── Dataset extract

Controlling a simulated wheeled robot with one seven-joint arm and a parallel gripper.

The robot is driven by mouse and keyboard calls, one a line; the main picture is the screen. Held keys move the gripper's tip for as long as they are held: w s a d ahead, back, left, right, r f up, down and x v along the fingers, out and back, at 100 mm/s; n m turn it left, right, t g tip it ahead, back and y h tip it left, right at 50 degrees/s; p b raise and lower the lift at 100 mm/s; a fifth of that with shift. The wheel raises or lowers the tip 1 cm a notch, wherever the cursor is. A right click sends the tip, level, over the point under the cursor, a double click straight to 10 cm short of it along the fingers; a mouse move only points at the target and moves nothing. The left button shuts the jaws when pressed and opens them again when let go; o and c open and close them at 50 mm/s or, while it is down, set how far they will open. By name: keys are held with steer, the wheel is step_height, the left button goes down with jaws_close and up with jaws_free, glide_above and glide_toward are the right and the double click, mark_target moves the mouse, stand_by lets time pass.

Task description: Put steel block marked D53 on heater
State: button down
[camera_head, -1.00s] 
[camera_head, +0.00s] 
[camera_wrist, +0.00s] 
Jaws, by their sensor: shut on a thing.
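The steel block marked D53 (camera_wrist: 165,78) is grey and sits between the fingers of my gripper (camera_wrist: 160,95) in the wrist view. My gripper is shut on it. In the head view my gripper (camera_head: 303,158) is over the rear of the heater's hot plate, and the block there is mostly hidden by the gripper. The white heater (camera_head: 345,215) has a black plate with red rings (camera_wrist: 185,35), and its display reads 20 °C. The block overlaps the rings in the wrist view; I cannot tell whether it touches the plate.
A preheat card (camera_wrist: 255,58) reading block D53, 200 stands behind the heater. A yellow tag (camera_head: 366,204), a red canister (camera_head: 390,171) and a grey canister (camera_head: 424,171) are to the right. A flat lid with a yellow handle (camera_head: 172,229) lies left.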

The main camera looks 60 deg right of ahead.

────

■ Challenge
Only those lines running from the one containing "State: button down" through the last line of the data above are to be copied, exactly, with both ends included.

■ Solution to this task
State: button down
[camera_head, -1.00s] 
[camera_head, +0.00s] 
[camera_wrist, +0.00s] 
Jaws, by their sensor: shut on a thing.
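The steel block marked D53 (camera_wrist: 165,78) is grey and sits between the fingers of my gripper (camera_wrist: 160,95) in the wrist view. My gripper is shut on it. In the head view my gripper (camera_head: 303,158) is over the rear of the heater's hot plate, and the block there is mostly hidden by the gripper. The white heater (camera_head: 345,215) has a black plate with red rings (camera_wrist: 185,35), and its display reads 20 °C. The block overlaps the rings in the wrist view; I cannot tell whether it touches the plate.
A preheat card (camera_wrist: 255,58) reading block D53, 200 stands behind the heater. A yellow tag (camera_head: 366,204), a red canister (camera_head: 390,171) and a grey canister (camera_head: 424,171) are to the right. A flat lid with a yellow handle (camera_head: 172,229) lies left.

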The main camera looks 60 deg right of ahead.

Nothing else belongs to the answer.